Political Science is never a subject that can be taught in neat, neutral terms. It is not a discipline that exists in abstraction from the world outside the classroom. Every lecture, every discussion, inevitably brushes against lived realities; caste and class, gender and religion, power and injustice. Students bring their own histories and worldviews into the space, and the classroom becomes a site where personal experience collides with theoretical frameworks. This makes teaching Political Science exciting but also challenging. On some days, I wonder whether the very sensitivity of political ideas allows us to fully explore them in the classroom. Do I create enough space for disagreement without losing the discipline of inquiry? Do I risk silencing students if I demand too much structure, or risk chaos if I allow every emotion to flow unchecked? Teaching Political Science often feels like walking a tightrope, where balance is everything.

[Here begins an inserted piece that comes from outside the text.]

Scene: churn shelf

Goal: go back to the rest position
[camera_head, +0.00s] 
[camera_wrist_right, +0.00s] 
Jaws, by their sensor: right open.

The National Education Policy 2020 has intensified these reflections. On paper, the NEP speaks of critical thinking, interdisciplinarity, experiential learning, and the cultivation of values. These are all ideals that sit comfortably with the ethos of Political Science, and even more so with the spirit of Paulo Freire’s pedagogy of dialogue and conscientization. The promise of students learning across disciplines, engaging with real-life problems, and reflecting on social inequalities resonates with the best traditions of Political Science education. Yet I also cannot ignore the contradictions that the NEP brings with it. Its heavy emphasis on employability risks reducing the study of politics to a utilitarian exercise, as though its worth can only be measured by the skills it produces for the market. Its centralizing tendencies, where curricula and standards are tightly regulated, could flatten the diversity of voices and experiences that are essential to democratic teaching. For me, the question is always: can I harness the opportunities of NEP while resisting its risks of depoliticizing the discipline I love?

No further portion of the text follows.